3.1.4 If sale of flats in violation of condition prescribed by clause (e) is made after amendment then obviously condition is applicable. However, in cases where sale in violation of such condition has already been made prior to amendment, but deduction is claimed on or after A. Y. 2010-11, the department would contend that law as on first day of the assessment year would apply and therefore amended law would apply to claim u/s. 80-IB(10). It is possible to contend in reply to such a contention that law as on first day of assessment year is applicable subject to exceptions (See CIT vs. Laxman Singh (1986) 159 ITR 983 (Raj) and CIT vs. Nirmal Textiles (1997) 224 ITR 378 (Guj)). It can be contended that in case of 80-IB(10), as far as conditions for eligible project one has to look at provisions in the year in which project commenced and not when project is completed and deduction is claimed.
3.1.5 Such an amendment also amounts to violation of promise of deduction of profits and assessee may be able to claim that such an amendment violates principle of promissory estoppel and reliance can be placed on Motilal Padampat Sugar Mills P Ltd vs. State of Uttar Pradesh (1979) 118 ITR 326 (SC).
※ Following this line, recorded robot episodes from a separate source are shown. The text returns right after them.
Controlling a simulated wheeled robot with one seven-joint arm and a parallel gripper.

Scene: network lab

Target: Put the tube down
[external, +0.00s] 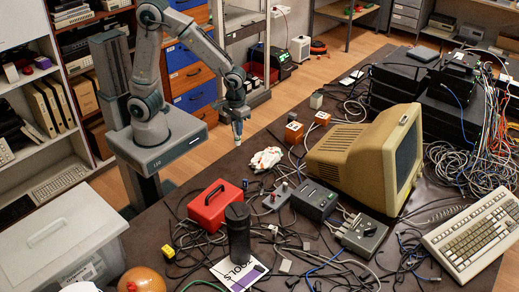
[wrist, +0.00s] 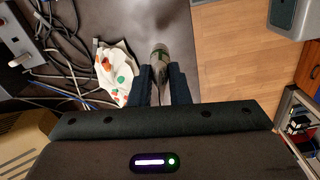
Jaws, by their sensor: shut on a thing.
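My gripper (external: 238,112) is shut on a grey tube and points down near the back edge of the dark table (external: 165,215). In the wrist view the tube (wrist: 160,58) sits between the two dark fingers of my gripper (wrist: 163,82), its far end sticking out past the fingertips. In the external view the tube (external: 238,128) is small and hangs below my gripper. I cannot tell how far it is from the tabletop.
A crumpled white cloth with coloured spots (wrist: 115,70) lies close left of the tube. Cables and a grey box (wrist: 20,60) lie farther left. A red box (external: 214,204), dark cylinder (external: 238,234) and beige monitor (external: 355,152) stand on the table. Bare tabletop lies beyond the tube.

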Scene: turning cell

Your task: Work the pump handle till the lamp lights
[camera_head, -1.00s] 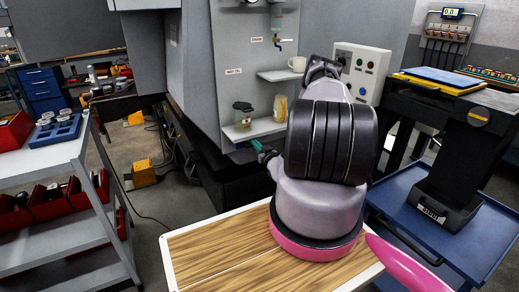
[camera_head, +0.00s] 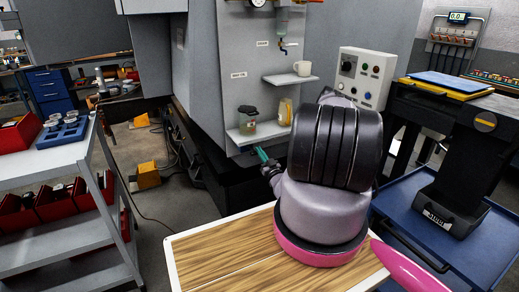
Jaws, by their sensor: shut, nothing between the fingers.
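A short green bar (camera_head: 262,155), which may be the pump handle's grip, shows below the lower shelf of the grey panel (camera_head: 235,60). A dark piece (camera_head: 270,170) lies just below it, against the left side of my arm; I cannot tell what it belongs to. My arm's bulky black and pinkish-grey links stand in the middle of the view and hide what is behind them. I cannot make out my gripper's fingers or any contact with the bar. A control box (camera_head: 365,78) with small coloured round parts stands behind my arm; I cannot tell whether any is lit.
The shelves hold a white mug (camera_head: 304,68), a jar (camera_head: 248,120) and a yellowish container (camera_head: 285,110). A grey cart (camera_head: 75,150) stands left, a blue trolley (camera_head: 480,215) right. Bare floor with cables and yellow blocks (camera_head: 148,175) lies between cart and panel.

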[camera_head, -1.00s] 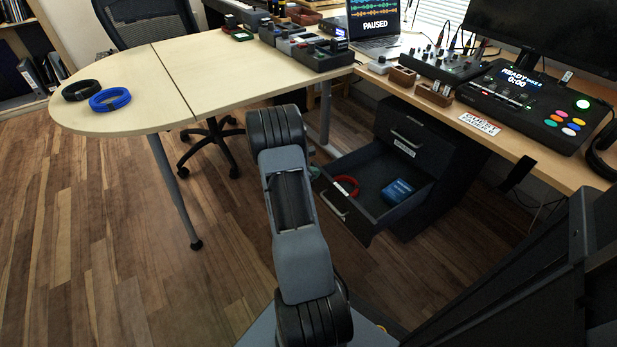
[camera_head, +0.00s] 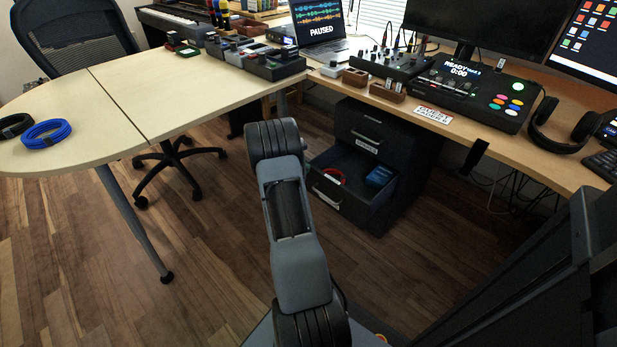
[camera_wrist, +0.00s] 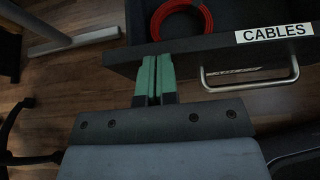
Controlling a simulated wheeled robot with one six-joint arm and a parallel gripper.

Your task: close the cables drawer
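The cables drawer (camera_head: 340,196) is the pulled-out lower drawer of the black cabinet (camera_head: 405,175). It holds a red cable coil (camera_head: 333,177) and a blue box (camera_head: 379,176). In the wrist view its dark front edge (camera_wrist: 205,45) bears a CABLES label (camera_wrist: 274,33) above a metal handle (camera_wrist: 250,78). My gripper (camera_wrist: 156,65) has its green fingers together, empty, at the drawer front left of the handle. I cannot tell whether they touch it. In the head view my arm hides the gripper.
A closed drawer with a handle (camera_head: 366,138) sits above the open one. A light table (camera_head: 110,105) with cable coils stands at left, a desk (camera_head: 480,138) with audio gear at right. An office chair (camera_head: 75,35) stands behind the table. Wood floor (camera_head: 110,270) is clear at front left.

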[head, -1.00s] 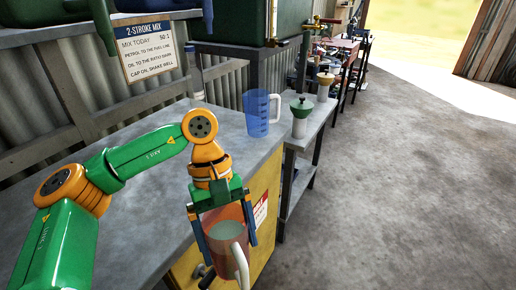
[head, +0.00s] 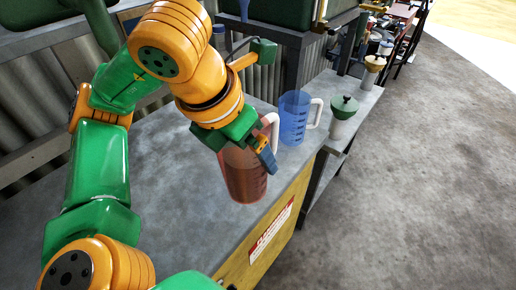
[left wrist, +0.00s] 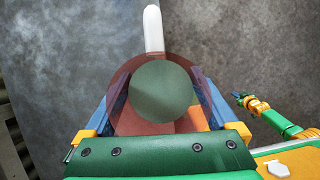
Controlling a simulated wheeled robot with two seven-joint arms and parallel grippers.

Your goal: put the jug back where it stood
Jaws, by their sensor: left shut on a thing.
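The translucent red jug (head: 246,184) with a white handle is upright, or nearly so, at the bench's right side in the head view. My left gripper (head: 248,150) is shut on it, with fingers on either side. In the left wrist view the jug (left wrist: 125,85) sits between the fingers, its handle pointing up the picture and a round grey-green surface inside. I cannot tell whether its base touches the bench. My right gripper (left wrist: 240,97) shows small at the right of the left wrist view; its jaws are too small to read.
A blue jug (head: 293,118) stands just behind the red one on the grey bench (head: 175,190). A green-topped pot (head: 342,118) is on the lower side table. Bare bench lies left of the red jug. The bench's yellow front (head: 268,236) drops to open floor.

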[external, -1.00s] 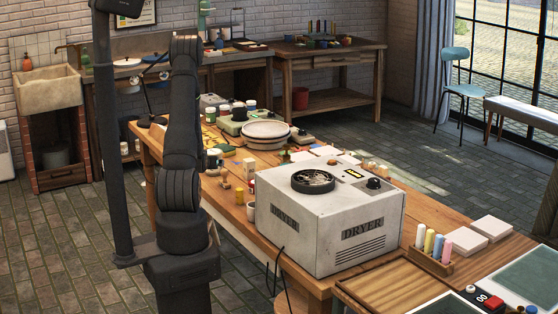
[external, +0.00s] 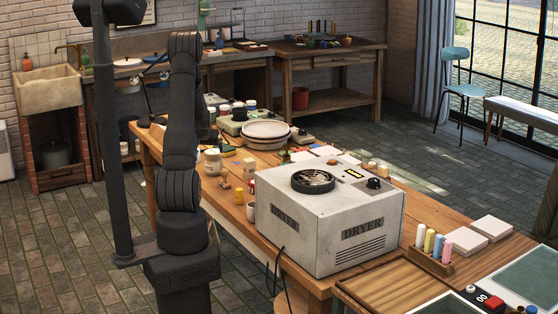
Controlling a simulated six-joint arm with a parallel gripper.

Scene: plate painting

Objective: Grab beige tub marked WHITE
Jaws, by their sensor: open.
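A beige tub (external: 212,161) stands on the wooden table (external: 230,222), just right of my dark upright arm. Its marking is too small to read, so I cannot tell whether it says WHITE. Several small paint tubs (external: 237,107) with coloured and pale lids stand farther back on the table. My gripper cannot be made out; my own arm hides that part of the table.
A large white dryer (external: 330,220) takes up the near middle of the table. Stacked round plates (external: 265,131) lie behind it. A pen holder (external: 431,262) is at the right.
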3.2 Deduction only to a developer and not to a contractor S. 80-IB(10) reads: “in case of an undertaking developing and building housing projects”. The intention of the Legislature is manifest in the opening para itself that deduction is allowable only to a developer. Issue has arisen in few cases about whether the deduction is allowable to a contractor; though the issue was more of interpretation of document of purchase of land, as to whether the assessee is a developer or a contractor and it has been largely undisputed that deduction is not allowable to a mere contractor. Explanation is proposed to be inserted with retrospective effect from 1-4-2001 to provide that benefit would not be available to an undertaking executing housing project as a works contract.